# SHORT TASK
From the entries below, copy every line where the string "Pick" appears.

# ENTRIES
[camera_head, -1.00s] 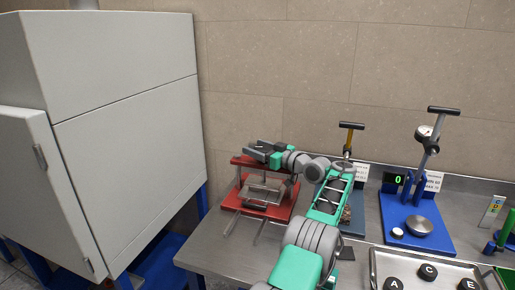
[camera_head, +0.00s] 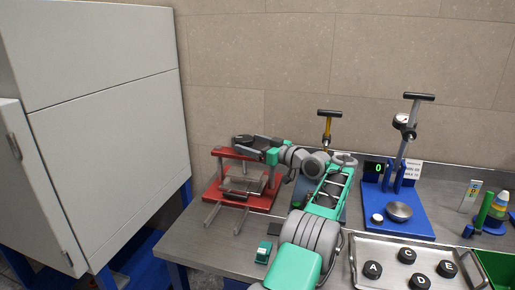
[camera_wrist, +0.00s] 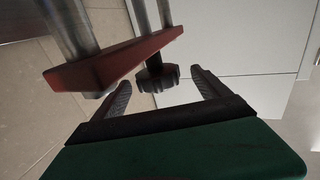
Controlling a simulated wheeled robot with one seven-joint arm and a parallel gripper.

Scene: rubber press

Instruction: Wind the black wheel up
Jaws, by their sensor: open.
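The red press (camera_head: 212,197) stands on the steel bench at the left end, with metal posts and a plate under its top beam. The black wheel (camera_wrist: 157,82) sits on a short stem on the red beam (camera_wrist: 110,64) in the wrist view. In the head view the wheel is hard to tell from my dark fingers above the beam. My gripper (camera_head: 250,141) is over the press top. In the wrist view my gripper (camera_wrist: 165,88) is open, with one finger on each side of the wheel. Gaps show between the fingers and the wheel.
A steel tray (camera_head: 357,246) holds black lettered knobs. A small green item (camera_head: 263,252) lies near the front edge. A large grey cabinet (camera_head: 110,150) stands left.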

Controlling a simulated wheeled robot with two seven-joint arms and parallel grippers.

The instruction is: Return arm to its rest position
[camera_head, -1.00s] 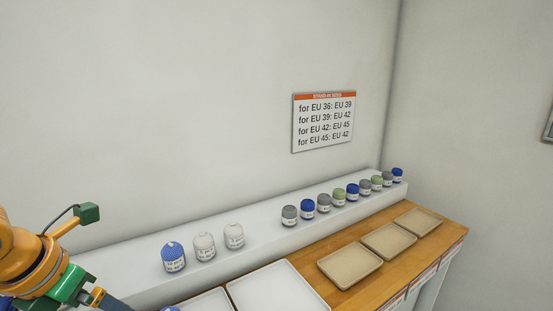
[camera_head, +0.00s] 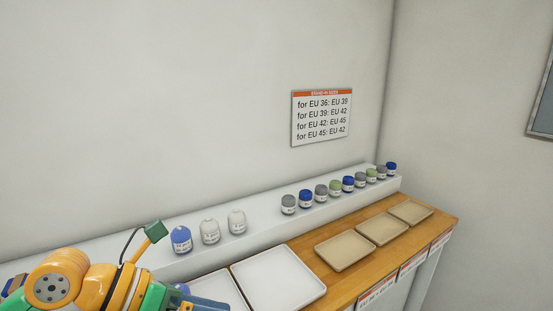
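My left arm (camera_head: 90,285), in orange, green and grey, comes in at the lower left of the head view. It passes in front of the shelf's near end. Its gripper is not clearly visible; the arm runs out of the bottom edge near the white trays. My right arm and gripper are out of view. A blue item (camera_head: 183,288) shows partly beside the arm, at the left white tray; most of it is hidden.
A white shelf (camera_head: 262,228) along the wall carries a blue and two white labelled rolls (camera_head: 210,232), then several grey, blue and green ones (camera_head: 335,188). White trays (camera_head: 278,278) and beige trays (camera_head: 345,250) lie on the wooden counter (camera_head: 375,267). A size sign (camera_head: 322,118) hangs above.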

--

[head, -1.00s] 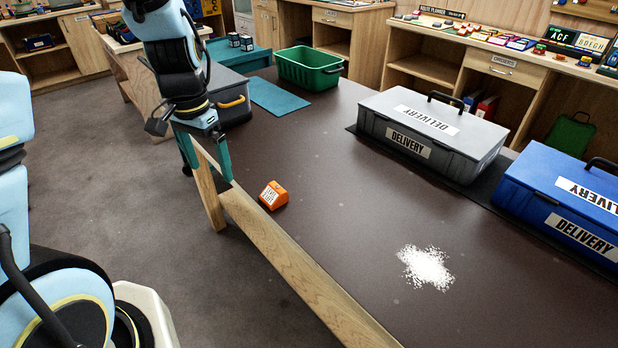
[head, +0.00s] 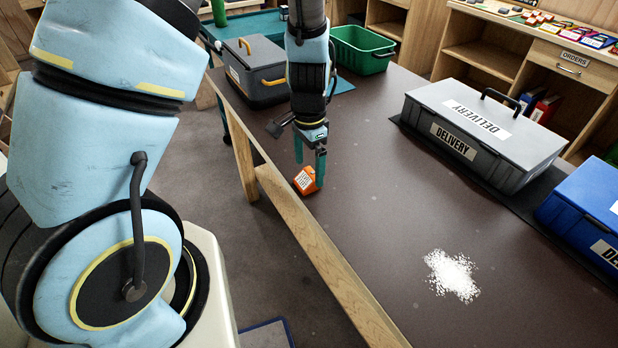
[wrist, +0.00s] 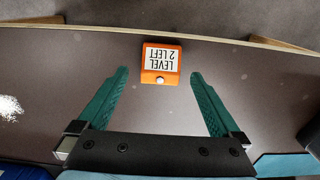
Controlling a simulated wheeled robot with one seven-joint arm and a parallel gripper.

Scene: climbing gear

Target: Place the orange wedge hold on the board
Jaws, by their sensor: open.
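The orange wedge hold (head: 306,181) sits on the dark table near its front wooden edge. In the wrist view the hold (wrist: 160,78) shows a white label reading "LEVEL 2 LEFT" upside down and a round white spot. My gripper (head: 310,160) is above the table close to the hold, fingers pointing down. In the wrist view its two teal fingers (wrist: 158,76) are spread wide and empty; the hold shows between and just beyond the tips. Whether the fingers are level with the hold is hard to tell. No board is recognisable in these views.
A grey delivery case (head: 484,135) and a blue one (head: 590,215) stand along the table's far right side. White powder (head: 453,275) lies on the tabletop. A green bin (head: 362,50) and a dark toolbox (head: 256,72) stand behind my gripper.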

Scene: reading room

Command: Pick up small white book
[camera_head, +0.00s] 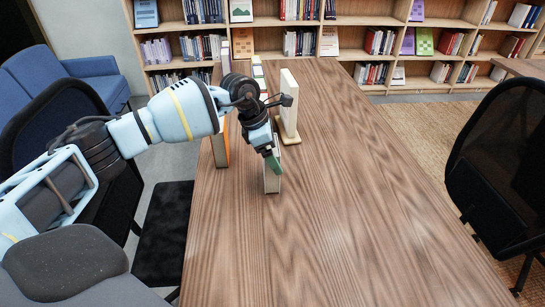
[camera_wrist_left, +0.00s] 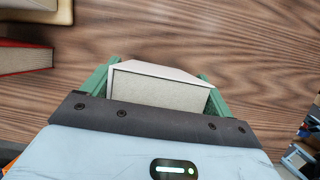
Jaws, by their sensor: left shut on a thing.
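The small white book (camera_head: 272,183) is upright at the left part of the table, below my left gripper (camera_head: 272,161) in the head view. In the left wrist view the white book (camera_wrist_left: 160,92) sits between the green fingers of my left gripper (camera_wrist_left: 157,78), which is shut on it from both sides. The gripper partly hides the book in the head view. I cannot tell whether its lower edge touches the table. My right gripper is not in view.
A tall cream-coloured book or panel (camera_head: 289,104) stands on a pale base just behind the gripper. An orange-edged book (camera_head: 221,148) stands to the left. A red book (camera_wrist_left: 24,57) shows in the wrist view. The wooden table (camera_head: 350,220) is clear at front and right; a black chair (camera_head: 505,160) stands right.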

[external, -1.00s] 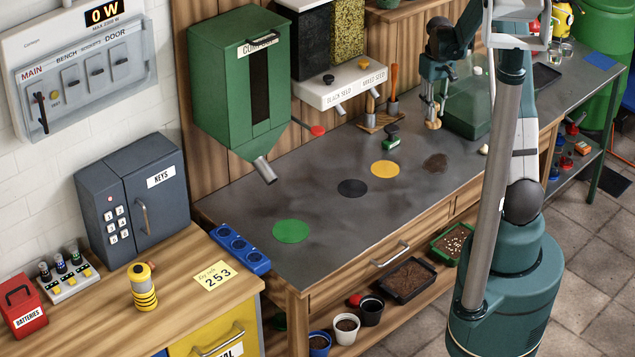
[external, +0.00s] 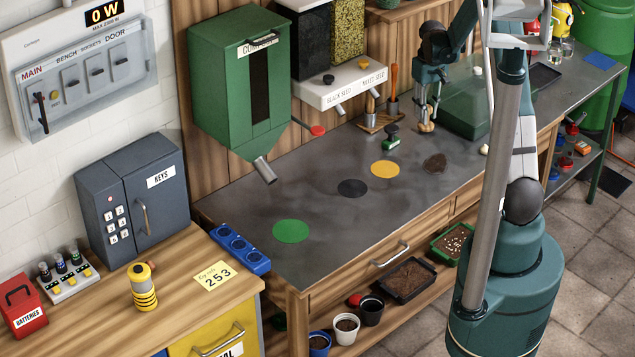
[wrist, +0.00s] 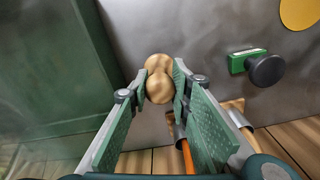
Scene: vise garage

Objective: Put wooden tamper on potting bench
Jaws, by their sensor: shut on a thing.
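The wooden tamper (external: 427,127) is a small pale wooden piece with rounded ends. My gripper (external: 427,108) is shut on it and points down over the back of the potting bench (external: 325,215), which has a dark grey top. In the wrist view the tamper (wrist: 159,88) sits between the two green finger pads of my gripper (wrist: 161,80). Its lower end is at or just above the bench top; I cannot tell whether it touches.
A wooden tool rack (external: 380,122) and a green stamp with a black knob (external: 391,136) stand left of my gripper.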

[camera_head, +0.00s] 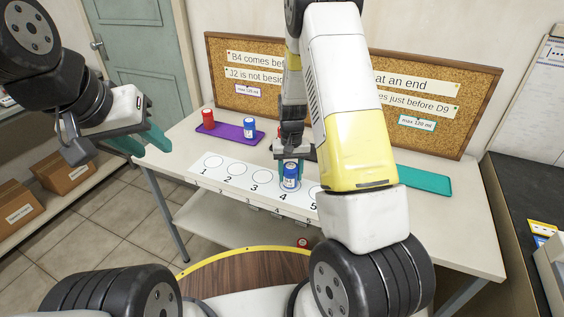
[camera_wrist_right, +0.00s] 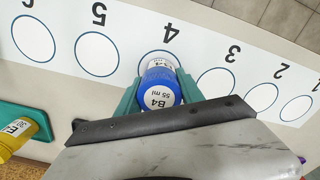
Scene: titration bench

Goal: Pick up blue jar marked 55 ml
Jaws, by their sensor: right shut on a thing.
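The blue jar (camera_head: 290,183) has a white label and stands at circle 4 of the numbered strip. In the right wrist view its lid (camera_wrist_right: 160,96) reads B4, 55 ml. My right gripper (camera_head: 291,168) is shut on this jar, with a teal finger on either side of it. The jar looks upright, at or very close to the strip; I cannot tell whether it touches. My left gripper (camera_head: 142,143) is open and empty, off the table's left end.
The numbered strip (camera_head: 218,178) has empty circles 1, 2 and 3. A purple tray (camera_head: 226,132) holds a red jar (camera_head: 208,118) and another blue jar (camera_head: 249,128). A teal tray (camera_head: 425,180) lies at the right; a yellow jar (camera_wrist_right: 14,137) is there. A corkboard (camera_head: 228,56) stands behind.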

# RESPONSE
Command: Pick up small white book
Goal: Pick up blue jar marked 55 ml

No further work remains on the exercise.